Records contained in a dataset
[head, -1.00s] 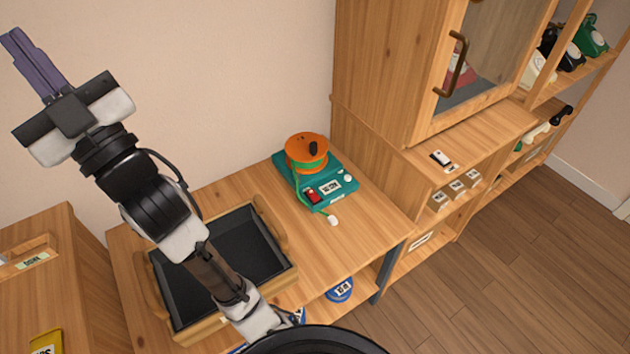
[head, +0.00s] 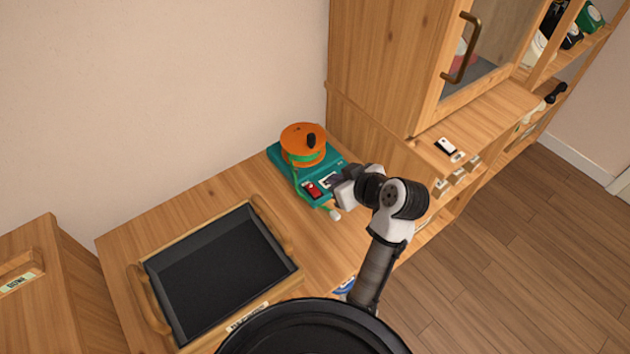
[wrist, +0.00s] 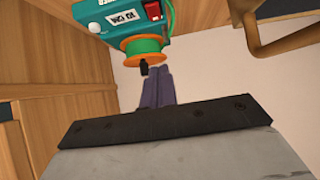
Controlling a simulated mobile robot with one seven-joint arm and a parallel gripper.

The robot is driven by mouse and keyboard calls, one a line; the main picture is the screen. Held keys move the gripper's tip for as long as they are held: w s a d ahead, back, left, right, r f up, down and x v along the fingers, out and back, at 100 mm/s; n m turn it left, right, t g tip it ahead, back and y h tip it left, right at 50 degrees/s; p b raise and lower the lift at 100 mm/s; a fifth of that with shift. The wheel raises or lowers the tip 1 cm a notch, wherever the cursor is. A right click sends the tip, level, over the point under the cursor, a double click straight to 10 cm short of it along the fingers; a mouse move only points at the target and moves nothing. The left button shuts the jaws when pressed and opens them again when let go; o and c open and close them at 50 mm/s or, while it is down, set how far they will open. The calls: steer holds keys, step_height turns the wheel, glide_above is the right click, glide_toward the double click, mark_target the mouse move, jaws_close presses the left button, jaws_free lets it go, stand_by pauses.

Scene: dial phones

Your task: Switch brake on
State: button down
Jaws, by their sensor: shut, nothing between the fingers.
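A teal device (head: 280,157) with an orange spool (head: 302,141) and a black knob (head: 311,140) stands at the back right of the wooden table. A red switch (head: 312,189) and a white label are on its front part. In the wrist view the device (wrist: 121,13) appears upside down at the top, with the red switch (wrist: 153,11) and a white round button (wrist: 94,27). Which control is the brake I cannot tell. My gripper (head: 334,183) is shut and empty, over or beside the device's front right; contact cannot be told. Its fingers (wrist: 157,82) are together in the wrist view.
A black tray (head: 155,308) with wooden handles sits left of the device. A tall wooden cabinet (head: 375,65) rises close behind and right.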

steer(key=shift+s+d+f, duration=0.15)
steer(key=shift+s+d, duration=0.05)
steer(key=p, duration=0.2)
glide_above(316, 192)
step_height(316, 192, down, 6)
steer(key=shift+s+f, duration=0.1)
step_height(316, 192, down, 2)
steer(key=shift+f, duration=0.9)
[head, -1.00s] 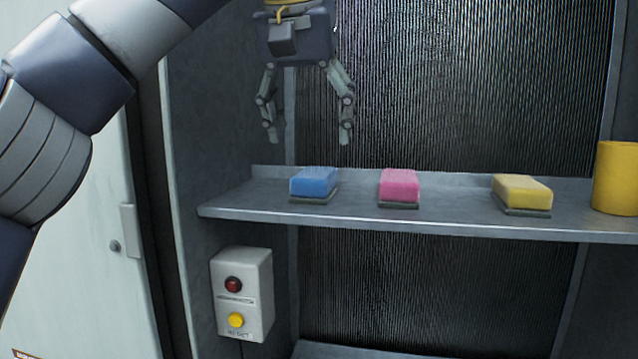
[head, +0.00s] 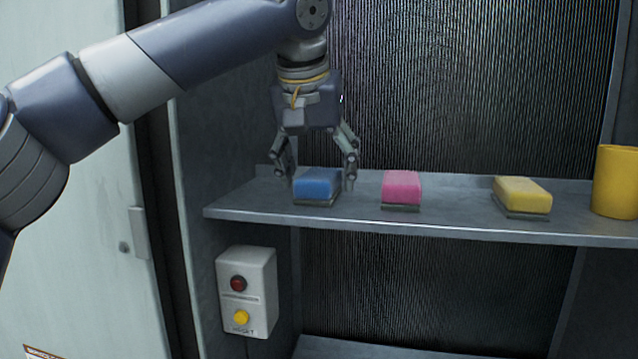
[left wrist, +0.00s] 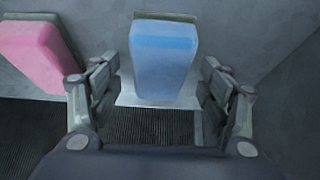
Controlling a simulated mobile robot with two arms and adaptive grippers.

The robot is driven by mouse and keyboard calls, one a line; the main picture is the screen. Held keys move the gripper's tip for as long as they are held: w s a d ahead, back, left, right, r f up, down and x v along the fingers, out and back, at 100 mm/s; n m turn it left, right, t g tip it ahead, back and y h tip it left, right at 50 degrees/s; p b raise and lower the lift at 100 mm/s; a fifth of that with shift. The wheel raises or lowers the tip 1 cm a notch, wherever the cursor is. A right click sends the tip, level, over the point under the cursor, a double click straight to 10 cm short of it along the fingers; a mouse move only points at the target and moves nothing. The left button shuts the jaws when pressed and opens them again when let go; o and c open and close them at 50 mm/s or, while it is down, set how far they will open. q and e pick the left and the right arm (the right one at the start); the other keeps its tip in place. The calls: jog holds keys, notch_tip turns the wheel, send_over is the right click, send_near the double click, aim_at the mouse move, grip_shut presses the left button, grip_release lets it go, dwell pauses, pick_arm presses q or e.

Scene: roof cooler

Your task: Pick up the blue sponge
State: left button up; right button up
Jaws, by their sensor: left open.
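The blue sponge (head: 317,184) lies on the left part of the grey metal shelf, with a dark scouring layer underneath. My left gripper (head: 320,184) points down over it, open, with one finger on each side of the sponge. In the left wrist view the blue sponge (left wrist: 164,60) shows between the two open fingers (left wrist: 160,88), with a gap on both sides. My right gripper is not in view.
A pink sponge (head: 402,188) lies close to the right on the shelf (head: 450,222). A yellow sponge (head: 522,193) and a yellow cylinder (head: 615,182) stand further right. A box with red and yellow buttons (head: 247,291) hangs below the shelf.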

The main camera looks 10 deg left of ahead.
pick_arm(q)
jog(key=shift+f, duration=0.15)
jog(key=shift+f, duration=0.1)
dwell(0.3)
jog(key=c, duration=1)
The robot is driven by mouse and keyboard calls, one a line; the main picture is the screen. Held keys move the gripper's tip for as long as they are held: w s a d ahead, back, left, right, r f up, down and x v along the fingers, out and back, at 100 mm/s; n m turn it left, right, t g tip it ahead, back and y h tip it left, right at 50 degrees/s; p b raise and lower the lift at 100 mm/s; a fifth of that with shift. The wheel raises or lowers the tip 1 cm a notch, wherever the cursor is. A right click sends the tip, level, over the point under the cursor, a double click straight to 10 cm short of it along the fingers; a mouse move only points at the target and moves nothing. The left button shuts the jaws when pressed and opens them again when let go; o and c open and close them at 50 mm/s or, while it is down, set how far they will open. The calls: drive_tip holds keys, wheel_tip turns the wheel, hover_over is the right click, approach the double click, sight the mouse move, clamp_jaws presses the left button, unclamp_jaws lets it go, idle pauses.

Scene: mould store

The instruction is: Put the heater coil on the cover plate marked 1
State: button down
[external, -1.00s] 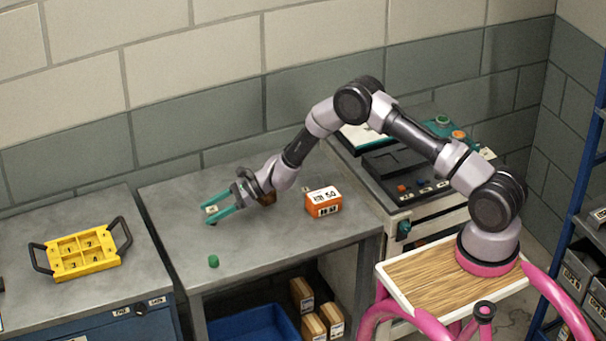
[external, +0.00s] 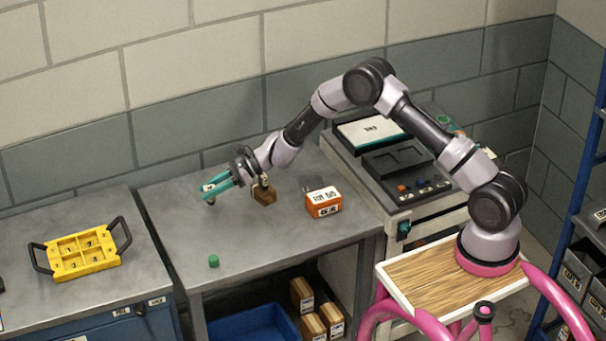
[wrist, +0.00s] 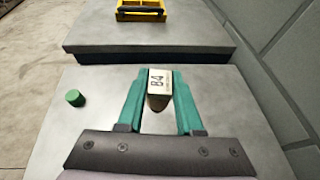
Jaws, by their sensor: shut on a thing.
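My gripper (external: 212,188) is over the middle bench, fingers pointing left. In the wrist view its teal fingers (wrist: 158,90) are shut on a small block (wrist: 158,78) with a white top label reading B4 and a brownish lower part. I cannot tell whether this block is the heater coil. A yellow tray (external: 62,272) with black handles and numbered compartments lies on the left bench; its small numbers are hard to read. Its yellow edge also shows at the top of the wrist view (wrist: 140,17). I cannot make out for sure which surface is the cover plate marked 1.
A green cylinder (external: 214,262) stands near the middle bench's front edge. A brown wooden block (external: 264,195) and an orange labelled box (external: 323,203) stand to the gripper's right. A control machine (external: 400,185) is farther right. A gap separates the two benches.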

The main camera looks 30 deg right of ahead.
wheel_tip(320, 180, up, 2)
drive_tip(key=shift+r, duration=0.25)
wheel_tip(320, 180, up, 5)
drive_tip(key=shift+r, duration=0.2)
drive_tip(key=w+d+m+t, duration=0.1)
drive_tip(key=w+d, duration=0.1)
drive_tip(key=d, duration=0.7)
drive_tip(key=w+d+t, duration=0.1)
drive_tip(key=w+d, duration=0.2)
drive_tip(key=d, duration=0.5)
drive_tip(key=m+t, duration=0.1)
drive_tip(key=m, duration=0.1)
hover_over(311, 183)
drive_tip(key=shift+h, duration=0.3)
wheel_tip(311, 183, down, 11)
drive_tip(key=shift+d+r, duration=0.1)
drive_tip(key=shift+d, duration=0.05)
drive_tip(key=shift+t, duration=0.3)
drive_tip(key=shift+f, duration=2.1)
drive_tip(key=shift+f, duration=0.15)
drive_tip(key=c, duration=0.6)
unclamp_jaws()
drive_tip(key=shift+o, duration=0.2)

### What to produce
Return, please, the exact lines from the beginning of the entries above through the line containing "Controlling a simulated mobile robot with one", both included; pictures are left out.

### Worked answer
[head, -1.00s] 
[head, +0.00s] 
[wrist, +0.00s] 
Controlling a simulated mobile robot with one seven-joint arm and a parallel gripper.

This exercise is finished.